According to multiple outlets, the lawsuit claims that the NHL team put “Stanley Cup Championship aspirations ahead of the welfare of its players and provided cover to a sexual predator on its coaching staff who groomed, harassed, threatened, and assaulted John Doe.” The Blackhawks won the Stanley Cup in 2010, as well as in 2013 and 2015.
The unnamed player, John Doe, was inspired to come forward by former NHL player Kyle Beach, according to one of his attorneys, Antonio Romanucci. Beach sued the team in 2021, levying similar accusations against Aldrich, which he claimed also occurred in 2010 and were covered up by the Blackhawks as they pursued the Stanley Cup.
“Having somebody like Kyle Beach, who was a known player, someone who was very well known, to come forward – that’s what gave him the courage,” Romanucci said at a news conference Monday. “John Doefeels an immense amount of personal shame, guilt, embarrassment, and it took a long while for him to reconcile and now have this laudatory courage to come forward and make his allegations public."
In his lawsuit, John Doe says that Aldrich threatened his career in the NHL to "coerce" him into staying silent, and that he behaved “overtly and aggressively sexual." Doe belonged to the team's Black Aces – younger players who filled in for those on the roster when they were unable to play – and did not have a permanent spot on the team.
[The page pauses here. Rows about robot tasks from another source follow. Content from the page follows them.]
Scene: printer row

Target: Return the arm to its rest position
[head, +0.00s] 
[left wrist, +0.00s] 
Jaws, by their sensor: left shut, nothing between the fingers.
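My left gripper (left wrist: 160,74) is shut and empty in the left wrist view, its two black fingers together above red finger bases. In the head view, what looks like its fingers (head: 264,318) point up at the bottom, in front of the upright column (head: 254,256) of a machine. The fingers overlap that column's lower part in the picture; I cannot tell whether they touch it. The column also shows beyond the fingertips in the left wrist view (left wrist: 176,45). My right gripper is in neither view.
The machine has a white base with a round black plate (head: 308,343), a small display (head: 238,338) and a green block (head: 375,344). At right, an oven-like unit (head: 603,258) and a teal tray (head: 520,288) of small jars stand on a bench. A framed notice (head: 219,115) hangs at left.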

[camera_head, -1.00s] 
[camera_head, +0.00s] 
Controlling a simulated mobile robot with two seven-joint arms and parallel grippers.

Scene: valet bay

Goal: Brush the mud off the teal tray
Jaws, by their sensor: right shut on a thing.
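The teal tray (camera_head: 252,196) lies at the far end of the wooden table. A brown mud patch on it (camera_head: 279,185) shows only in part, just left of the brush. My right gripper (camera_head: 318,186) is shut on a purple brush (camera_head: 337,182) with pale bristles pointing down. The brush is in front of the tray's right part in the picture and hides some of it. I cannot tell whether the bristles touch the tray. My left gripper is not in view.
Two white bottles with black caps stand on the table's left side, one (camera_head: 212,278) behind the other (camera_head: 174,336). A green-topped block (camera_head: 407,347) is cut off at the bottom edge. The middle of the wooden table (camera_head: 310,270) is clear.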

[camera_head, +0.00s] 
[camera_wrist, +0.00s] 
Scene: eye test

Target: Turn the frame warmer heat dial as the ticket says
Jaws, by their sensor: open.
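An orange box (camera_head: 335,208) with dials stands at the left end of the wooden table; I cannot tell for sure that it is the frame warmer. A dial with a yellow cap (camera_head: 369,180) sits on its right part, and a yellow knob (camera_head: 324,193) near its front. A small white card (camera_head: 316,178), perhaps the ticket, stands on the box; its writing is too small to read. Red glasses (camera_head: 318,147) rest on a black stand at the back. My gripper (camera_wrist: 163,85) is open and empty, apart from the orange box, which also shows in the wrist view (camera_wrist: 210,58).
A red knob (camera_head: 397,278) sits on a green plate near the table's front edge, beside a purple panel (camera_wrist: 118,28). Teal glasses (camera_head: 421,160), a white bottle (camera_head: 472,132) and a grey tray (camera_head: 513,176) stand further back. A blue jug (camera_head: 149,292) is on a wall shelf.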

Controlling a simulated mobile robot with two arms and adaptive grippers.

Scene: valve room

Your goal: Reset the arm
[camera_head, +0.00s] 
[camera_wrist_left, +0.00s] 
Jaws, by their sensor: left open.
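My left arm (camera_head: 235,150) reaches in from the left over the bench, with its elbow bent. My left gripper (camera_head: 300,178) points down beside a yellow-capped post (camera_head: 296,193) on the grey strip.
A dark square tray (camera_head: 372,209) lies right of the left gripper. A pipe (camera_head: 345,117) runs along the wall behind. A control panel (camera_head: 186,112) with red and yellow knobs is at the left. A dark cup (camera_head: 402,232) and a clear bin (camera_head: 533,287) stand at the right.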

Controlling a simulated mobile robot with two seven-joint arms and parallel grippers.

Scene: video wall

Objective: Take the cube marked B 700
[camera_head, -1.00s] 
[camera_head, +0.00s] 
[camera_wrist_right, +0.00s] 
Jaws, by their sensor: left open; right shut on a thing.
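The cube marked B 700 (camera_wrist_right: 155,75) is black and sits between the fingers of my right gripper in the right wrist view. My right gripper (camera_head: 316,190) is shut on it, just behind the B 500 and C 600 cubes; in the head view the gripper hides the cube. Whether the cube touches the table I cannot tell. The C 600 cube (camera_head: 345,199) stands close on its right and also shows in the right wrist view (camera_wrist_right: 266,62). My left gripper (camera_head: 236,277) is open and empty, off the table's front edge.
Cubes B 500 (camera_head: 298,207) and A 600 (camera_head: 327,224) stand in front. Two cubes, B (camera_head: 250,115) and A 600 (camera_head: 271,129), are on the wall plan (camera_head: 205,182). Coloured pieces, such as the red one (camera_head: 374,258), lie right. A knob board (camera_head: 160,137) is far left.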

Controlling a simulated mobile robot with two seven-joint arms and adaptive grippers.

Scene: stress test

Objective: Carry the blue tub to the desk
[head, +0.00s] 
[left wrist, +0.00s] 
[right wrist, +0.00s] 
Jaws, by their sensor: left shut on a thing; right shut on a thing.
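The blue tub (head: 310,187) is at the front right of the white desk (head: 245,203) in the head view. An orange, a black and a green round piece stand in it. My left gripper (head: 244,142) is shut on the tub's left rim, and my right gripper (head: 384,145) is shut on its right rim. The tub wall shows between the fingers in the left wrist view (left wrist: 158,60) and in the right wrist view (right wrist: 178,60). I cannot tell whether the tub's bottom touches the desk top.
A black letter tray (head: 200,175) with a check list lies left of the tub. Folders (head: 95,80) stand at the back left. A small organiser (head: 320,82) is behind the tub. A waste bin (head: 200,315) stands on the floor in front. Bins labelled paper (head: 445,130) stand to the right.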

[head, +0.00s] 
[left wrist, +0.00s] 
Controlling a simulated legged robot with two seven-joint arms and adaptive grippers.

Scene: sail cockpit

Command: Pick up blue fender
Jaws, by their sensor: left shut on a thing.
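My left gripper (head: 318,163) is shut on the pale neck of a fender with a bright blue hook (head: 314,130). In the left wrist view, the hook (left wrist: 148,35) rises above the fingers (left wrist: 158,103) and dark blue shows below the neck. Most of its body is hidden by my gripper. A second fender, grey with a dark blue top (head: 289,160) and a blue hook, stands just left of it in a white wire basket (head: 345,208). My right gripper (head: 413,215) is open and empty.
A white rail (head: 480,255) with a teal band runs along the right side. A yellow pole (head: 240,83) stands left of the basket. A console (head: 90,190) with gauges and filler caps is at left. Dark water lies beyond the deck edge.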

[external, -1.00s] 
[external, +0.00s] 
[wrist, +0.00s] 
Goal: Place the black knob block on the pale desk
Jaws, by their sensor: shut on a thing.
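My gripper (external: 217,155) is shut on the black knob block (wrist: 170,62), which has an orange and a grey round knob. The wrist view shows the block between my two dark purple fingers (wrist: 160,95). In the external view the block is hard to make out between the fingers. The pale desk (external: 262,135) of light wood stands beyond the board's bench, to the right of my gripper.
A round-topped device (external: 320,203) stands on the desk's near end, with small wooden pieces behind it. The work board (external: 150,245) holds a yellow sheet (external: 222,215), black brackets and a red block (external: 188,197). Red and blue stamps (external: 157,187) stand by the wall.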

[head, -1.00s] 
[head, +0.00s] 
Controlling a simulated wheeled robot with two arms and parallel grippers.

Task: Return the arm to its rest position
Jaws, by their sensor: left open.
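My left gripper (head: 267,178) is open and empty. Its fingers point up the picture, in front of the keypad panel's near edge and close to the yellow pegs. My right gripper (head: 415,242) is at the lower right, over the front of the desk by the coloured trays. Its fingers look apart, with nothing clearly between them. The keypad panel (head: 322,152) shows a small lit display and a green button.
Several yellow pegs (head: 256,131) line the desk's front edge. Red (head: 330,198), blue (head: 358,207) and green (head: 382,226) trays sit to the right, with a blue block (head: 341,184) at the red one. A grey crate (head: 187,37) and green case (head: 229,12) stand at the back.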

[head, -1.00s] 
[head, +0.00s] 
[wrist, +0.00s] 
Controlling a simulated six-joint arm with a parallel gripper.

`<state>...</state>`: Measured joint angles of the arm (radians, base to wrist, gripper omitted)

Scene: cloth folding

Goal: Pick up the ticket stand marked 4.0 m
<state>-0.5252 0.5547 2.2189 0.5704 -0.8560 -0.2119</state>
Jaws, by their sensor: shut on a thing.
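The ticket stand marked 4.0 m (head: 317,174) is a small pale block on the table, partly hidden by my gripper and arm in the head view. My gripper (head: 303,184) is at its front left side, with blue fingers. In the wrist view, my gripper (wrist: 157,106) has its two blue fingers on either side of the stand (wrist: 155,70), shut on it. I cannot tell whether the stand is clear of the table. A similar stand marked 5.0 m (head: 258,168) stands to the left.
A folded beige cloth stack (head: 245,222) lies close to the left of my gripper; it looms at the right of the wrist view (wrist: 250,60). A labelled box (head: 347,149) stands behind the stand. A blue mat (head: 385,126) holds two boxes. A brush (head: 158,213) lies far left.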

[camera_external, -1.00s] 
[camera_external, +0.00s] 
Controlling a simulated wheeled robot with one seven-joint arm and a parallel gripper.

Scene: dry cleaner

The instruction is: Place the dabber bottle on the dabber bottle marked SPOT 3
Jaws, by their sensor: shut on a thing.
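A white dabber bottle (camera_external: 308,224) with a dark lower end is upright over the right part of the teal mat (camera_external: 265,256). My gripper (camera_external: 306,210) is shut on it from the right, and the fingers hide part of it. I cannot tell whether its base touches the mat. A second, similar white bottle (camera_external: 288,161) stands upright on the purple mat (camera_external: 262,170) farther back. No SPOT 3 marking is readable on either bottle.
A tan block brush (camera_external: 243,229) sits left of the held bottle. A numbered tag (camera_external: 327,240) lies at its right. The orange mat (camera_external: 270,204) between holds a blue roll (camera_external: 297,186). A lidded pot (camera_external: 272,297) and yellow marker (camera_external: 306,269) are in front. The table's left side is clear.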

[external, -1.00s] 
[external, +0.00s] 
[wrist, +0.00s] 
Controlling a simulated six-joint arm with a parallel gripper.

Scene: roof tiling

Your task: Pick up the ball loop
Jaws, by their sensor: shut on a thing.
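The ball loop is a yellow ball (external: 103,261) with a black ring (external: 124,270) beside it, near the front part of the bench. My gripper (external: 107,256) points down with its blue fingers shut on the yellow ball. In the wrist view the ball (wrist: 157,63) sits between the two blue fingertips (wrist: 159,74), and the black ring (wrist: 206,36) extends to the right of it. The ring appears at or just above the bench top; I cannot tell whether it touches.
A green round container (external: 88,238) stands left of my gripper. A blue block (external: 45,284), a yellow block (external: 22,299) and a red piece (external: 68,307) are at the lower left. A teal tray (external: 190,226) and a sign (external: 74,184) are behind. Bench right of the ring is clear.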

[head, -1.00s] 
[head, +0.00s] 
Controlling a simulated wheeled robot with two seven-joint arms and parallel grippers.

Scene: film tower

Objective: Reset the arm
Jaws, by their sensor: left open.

Beach also claimed he was assaulted while serving as a Black Ace, during the 2010 Stanley Cup playoffs. After an independent investigation commissioned by the Blackhawks, Aldrich admitted to a sexual encounter with Beach, but insisted it was consensual.
The NHL found that Aldrich engaged in sexual misconduct, and subsequently fined the Blackhawks $2 million for their "inadequate internal procedures and insufficient and untimely response.” Beach settled with the team for an undisclosed amount shortly after.
Aldrich was not fired from the Blackhawks, but instead resigned in 2010. He was arrested and pleaded guilty to fourth-degree criminal sexual conduct with a minor in 2013 while working as a volunteer coach at a high school in Houghton, Michigan.
Doe's attorneys say he is seeking upwards of $300,000 in damages. Some fans have even called for the Blackhawks' Stanley Cup championship title to be revoked. Aldrich's name, which was engraved on the Stanley Cup following the team's win, has been removed.
“Coach Aldrich’s predatory tendencies, including specifically those directed against John Doe, were well-known to [the Blackhawks],” the suit states.